I know what you’re thinking. “Not another book about steroids and Major League Baseball…I’m sick of the whole topic”. Well, I ask you to give this particular book a chance. I first heard about Juicing the Game while listening to the author, Howard Bryant, being interviewed on WGN radio as part of his book tour. I turned it on in the middle of the interview, and Bryant was basically retelling some of the anecdotes from the book. The truth is, the stories he told were so good, I wrote down the title at the end of the interview, and went out and purchased it the next day. My only fear was that Bryant had perhaps used all the best material on the radio show, leaving me to read nothing but filler. Turns out, my fears were baseless. To say Bryant’s book is about steroid use sells “Juicing” short. Bryant does not just give us the standard nuts and bolts about steroids and home runs. Instead, Bryant shows the reader how baseball culture changed to the point that the home run became so important that players, owners and press were willing to overlook baseball’s steroid problem as long as everybody was making money. In doing so, Bryant has written what may one day be considered the definitive history of baseball from 1992 to the present. Luckily for the author, baseball has provided him a compelling cast of characters, including: Fay Vincent, Bud Selig, Barry Bonds, Jason Giambi, Cal Ripken, Donald Fehr, and George Steinbrenner. And while most people have fairly strong preconceived notions about what these men are like, Bryant does a good job of trying to show us the full picture of each one. Thus you may come away thinking that Fay Vincent is not quite the martyr he claims to be, that Giambi is more than just a cheating scumbag, that Steinbrenner’s distaste for the small market owners is not totally unfounded. I also found Bryant’s portrayal of Barry Bonds to be extremely even handed, although it didn’t do much to change my opinion of him.
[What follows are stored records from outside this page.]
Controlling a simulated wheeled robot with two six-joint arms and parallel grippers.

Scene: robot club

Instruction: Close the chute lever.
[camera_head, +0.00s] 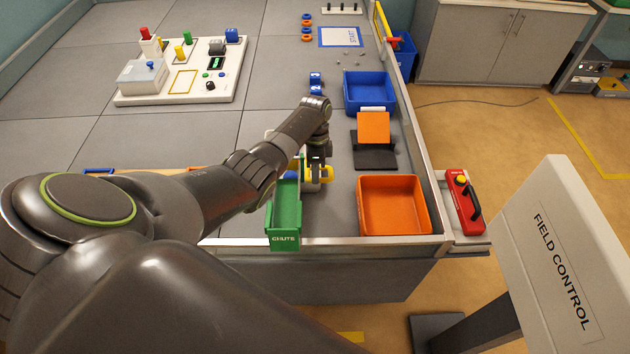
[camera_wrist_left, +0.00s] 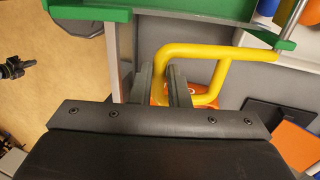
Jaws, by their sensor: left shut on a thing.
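The green chute (camera_head: 285,218), marked CHUTE, stands at the near edge of the grey field; green parts of it also show along the top of the left wrist view (camera_wrist_left: 195,9). The yellow chute lever (camera_wrist_left: 205,50) is a bent bar joined to a green bracket and a metal rod at upper right. My left gripper (camera_wrist_left: 163,72) is shut on the left part of this bar, which passes between its fingers. In the head view, my left gripper (camera_head: 316,180) is just right of the chute, partly hiding the lever. My right gripper is in neither view.
An orange bin (camera_head: 392,232) lies right of the chute, with a black base and tilted orange plate (camera_head: 373,127) and a blue bin (camera_head: 370,109) farther back. A red box (camera_head: 463,203) sits outside the field wall. A white board with parts (camera_head: 225,90) stands far left.

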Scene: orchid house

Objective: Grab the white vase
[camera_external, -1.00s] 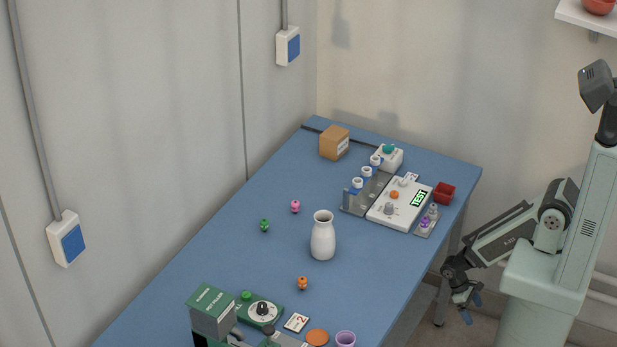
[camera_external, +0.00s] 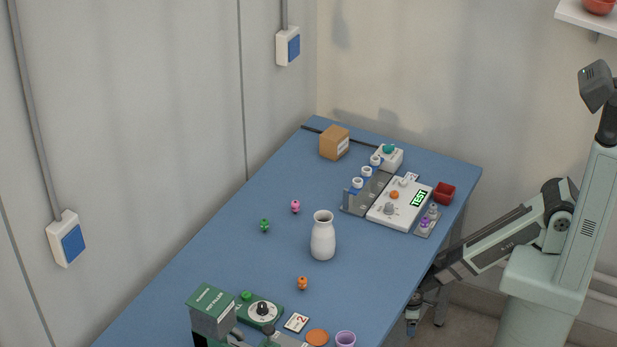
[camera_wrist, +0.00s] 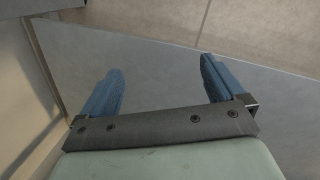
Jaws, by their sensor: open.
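The white vase (camera_external: 322,237) stands upright near the middle of the blue table (camera_external: 225,240), its open mouth facing up. My gripper (camera_external: 412,329) hangs low beside the table's right edge, to the right of and below the vase in the external view. It is apart from the vase. In the wrist view, the two blue fingers of my gripper (camera_wrist: 160,85) are spread with nothing between them. The vase is not visible in the wrist view.
Near the vase lie small pink (camera_external: 295,206), green (camera_external: 264,225) and orange (camera_external: 302,283) figures. A white device marked TEST (camera_external: 400,205) and a rack of vials (camera_external: 362,199) stand behind right.

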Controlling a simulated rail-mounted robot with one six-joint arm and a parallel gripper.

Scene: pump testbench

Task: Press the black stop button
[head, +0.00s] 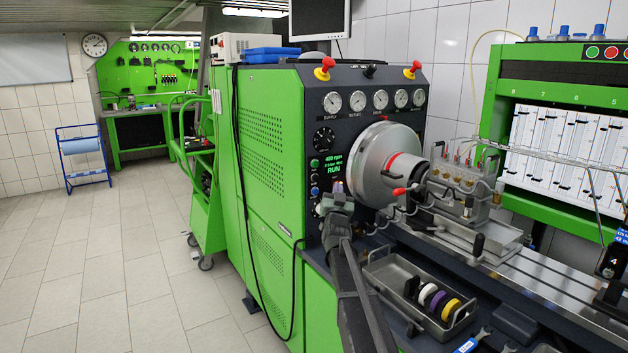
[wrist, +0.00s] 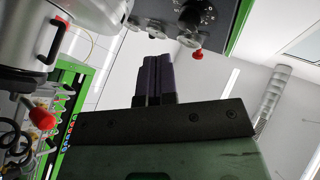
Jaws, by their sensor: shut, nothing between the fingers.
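The control panel (head: 348,95) is on the green machine's end face. Its small display (head: 333,163) reads RUN in green. A column of small round buttons runs down the display's left side: a green button (head: 314,163) at the top and a blue button (head: 315,191) lower down. A dark spot between them may be the black stop button, but it is too small to tell. My gripper (head: 337,187) is shut and empty, just below the display and right of the button column, apparently apart from it. In the wrist view the closed fingers (wrist: 155,76) show; no stop button is identifiable there.
The large silver drum (head: 380,165) stands close right of my gripper, with a red-tipped lever (head: 399,191). A grey tray (head: 420,300) with coloured rings lies below. A black cable (head: 241,165) hangs on the green cabinet (head: 268,150). The tiled floor at left is clear.
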The main drawback to “Juicing” is that it covers so much ground that it’s bound to run across some subject that doesn’t interest a particular reader. However, I found there was more than enough there to entertain me, and that many of the side stories were as interesting as the main narrative. Included among these were Sandy Alderson’s crushing of the umpires union, the full story of the Questec system and a look inside the contentious relationship between the big and small market ownerships in baseball. The only other downside I can think of is that people who saw me carrying “Juicing the Game” around would incredulously ask me “you’re reading Jose Canseco’s book?“.
In conclusion, if you’ve got any interest in baseball history, and what goes on behind the scenes with players and ownership, I cannot recommend this book more highly. It will definitely change the way you think about the game.